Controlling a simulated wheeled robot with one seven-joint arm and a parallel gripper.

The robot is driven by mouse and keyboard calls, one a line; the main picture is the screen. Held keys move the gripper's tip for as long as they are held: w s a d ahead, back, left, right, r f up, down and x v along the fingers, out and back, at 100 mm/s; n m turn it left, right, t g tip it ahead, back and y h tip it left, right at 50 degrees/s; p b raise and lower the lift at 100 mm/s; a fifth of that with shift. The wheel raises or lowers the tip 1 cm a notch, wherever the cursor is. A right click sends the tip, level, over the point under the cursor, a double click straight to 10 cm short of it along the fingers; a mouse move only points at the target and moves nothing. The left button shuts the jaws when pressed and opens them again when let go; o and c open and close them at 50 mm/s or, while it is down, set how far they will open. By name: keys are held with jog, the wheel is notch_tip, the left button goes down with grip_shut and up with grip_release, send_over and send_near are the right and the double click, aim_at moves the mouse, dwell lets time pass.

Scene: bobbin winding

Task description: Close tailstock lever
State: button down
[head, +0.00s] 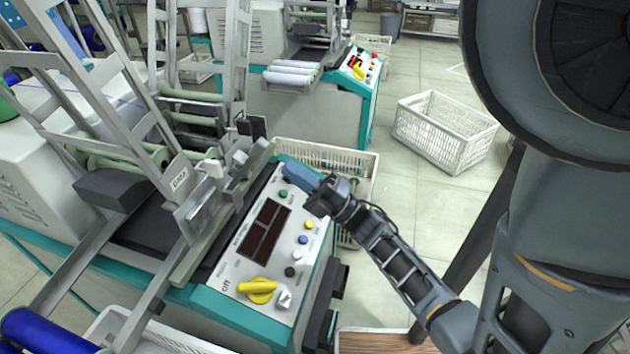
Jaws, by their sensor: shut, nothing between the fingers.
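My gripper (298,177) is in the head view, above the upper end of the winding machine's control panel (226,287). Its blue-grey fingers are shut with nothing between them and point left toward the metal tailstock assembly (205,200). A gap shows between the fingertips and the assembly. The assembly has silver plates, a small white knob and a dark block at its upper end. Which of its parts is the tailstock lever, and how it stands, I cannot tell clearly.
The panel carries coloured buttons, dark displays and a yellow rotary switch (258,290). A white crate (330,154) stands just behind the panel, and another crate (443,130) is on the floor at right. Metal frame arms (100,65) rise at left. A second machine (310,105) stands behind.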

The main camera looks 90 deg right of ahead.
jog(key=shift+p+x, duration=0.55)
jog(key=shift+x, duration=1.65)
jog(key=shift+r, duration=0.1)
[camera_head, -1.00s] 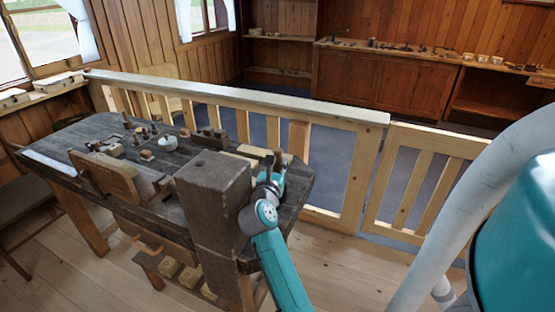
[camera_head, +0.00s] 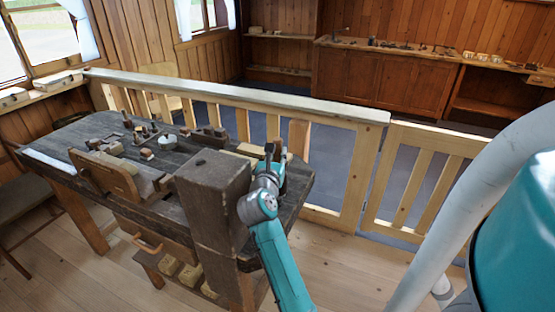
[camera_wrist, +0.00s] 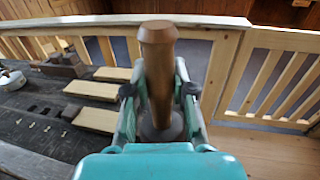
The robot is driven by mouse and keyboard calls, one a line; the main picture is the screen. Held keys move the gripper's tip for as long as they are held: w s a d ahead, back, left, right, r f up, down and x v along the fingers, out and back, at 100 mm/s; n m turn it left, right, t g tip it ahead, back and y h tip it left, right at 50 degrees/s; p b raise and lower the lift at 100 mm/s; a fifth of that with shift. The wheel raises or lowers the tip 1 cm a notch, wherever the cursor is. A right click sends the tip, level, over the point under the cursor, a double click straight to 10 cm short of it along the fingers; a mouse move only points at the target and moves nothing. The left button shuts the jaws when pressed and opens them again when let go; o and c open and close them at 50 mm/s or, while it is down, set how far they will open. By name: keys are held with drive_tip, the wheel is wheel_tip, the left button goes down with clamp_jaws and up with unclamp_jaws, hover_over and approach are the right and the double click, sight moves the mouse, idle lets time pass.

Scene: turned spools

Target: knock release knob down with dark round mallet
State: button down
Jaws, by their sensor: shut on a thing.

# # # # #

Only the lines from the one with "[head, +0.00s]" through the one with "[camera_wrist, +0.00s]" belong in your copy; retype them exactly and drop any pictures.

Completed exercise:
[head, +0.00s] 
Jaws, by their sensor: shut, nothing between the fingers.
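My gripper (298,177) is in the head view, above the upper end of the winding machine's control panel (226,287). Its blue-grey fingers are shut with nothing between them and point left toward the metal tailstock assembly (205,200). A gap shows between the fingertips and the assembly. The assembly has silver plates, a small white knob and a dark block at its upper end. Which of its parts is the tailstock lever, and how it stands, I cannot tell clearly.
The panel carries coloured buttons, dark displays and a yellow rotary switch (258,290). A white crate (330,154) stands just behind the panel, and another crate (443,130) is on the floor at right. Metal frame arms (100,65) rise at left. A second machine (310,105) stands behind.

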The main camera looks 90 deg right of ahead.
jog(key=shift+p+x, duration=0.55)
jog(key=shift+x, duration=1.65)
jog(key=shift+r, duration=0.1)
[camera_head, -1.00s] 
[camera_head, +0.00s] 
[camera_wrist, +0.00s] 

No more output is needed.